12:38pm: I’m down to one account. This interface is more opaque than it needs to be but I’m OK with it.
3:32pm: It’s still a bit confusing but I haven’t been confused online in a while so let’s go with it.
▰ Reflecting on how I found Mastodon very confusing for two days, and how now I don’t. You’ve truly passed through a window when you can’t quite recall the reasoning for why something had been, quite recently, not just confusing but downright irritating.
▰ Joining bookwyrm.social requires your “favorite book.” I don’t have one. I’m bad at lists, worse at favorites. I put John Stilgoe’s Shallow Water Dictionary, among the books I’ve most often given as gifts.
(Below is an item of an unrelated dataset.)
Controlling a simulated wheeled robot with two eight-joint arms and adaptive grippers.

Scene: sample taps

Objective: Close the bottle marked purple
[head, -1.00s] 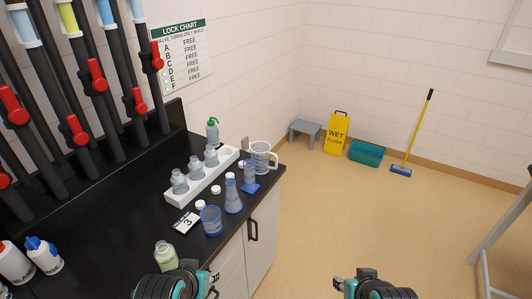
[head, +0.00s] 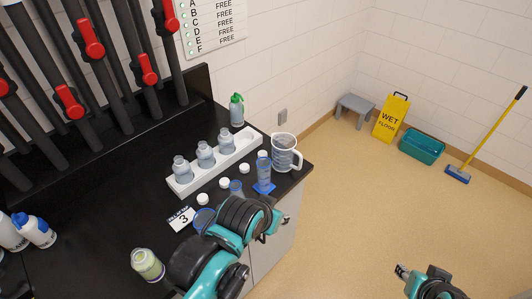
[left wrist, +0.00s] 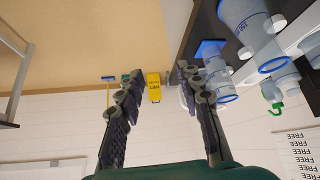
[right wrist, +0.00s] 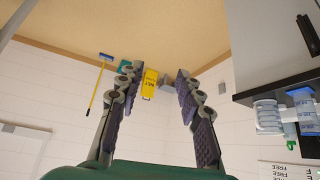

Maybe Robert Coover’s The Universal Baseball Association, Inc., J. Henry Waugh, Prop.? Maybe Paul Auster’s City of Glass? Hard.
▰ Twelfth novel I finished reading this year: a hunk of lightness in the form of John Scalzi’s The Kaiju Preservation Society. Read the author’s note first. It sets the right expectations for a book about bio-nuclear shenanigans, quick camaraderie, executive greed, and being the least educated person in the room.
▰ Me at the start of the week: Mastodon is excruciatingly complicated and whatever my head hurts.